If you’re considering breaking the terms of your TD Bank mortgage, you really need to do your research prior to pulling the plug. If not, you could end up with a very nasty surprise in the form of thousands of dollars in penalties. That was the case for a Toronto woman who was forced to break her TD mortgage and charged $29,530 in penalties for doing so. Nearly $30,000 to break a mortgage? How is that even possible?
Turns out that it’s not very difficult at all, and TD is not alone in their customer gouging. All the big Canadian banks use very similar calculations to determine the cost of breaking their mortgage agreements. Although some minor variations exist from bank to bank, and province to province, the method is essentially the same.
The first thing TD is going to look at is whether your mortgage interest rate is fixed or variable.
If you have a variable rate mortgage, you’re in luck! Your penalty is calculated at 3 months’ worth of interest. TD will also throw on a discharge fee that varies from province to province, but the calculations are pretty straightforward.
You can find a mortgage prepayment calculator on TD’s website.
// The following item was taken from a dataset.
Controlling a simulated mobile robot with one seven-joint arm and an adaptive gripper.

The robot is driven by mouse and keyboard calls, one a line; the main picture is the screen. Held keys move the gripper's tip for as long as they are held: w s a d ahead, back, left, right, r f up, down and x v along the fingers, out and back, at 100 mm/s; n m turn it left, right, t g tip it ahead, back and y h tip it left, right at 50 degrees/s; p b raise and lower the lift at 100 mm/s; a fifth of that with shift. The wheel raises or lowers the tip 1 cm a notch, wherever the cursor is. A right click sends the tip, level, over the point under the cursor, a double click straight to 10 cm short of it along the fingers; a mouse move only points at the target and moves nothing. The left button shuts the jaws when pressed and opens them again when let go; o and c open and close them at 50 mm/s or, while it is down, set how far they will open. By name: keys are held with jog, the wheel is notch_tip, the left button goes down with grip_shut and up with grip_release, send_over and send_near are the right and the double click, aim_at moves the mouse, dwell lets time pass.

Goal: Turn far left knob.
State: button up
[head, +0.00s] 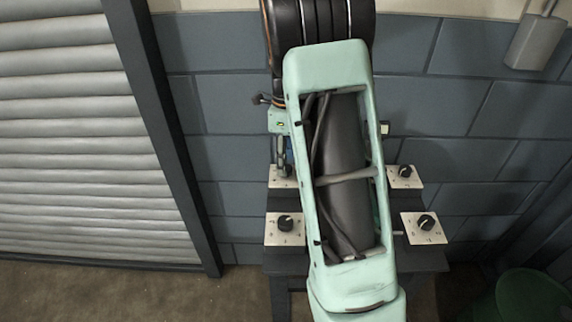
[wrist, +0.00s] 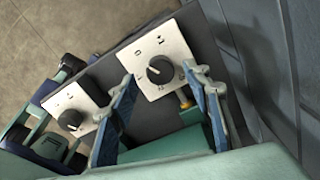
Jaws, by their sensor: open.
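The far left knob (wrist: 160,71) is a black round dial with a light pointer line on a white square plate (wrist: 181,49). The fingers look apart from the knob. Its height above the knob is hard to tell.
The near left knob (head: 285,223), near right knob (head: 426,222) and far right knob (head: 405,171) sit on similar plates. They stand on a dark stepped stand (head: 430,257) against a blue block wall (head: 440,105). A green bin (head: 530,298) is at right.

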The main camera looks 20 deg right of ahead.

If you’re looking for a more comprehensive penalty calculator that allows you to easily compare different banks, try the one at Ratehub.ca.
While the penalties for breaking a variable rate TD mortgage are fairly easy to calculate (3 months’ interest) things get A LOT more complicated if you have a fixed rate mortgage.
With a fixed rate mortgage, the bank has two options to calculate the penalty, and it should come as no surprise, they use the higher number.
- 3 months’ interest
- Interest Rate Differential
We’ve already gone over the first method. Now let’s take a look at the Interest Rate Differential (IRD).
If TD Bank calculates your penalty using the IRD method, they will compare the interest rate you locked your mortgage in at, and the difference between the original rate and that of a current a mortgage product today that would cover the remainder of your term. They will determine how many months remain on your current term, and the amount of interest payment they are losing by you breaking your mortgage.
This IRD-calculated penalty is always going to be larger than the 3 months’ interest, typically several times larger, and it only gets worse as interest rates come down. That’s because the gap continues to widen between what you originally signed as a mortgage rate and what the bank is now offering for a competing term. As that gap increases, so does the IRD payment.
The last factor to consider when breaking your TD mortgage is whether you took a cashback option when you signed your agreement. If so, you can expect to have to pay at least a portion of that back.
Breaking your mortgage is not something that you do lightly. While it might initially appear that you are saving yourself money, you need to understand the complicated system that banks use to calculate your penalties for walking away from their mortgage.
The more you know about this, the better prepared you are to make your decision and do what’s right for you.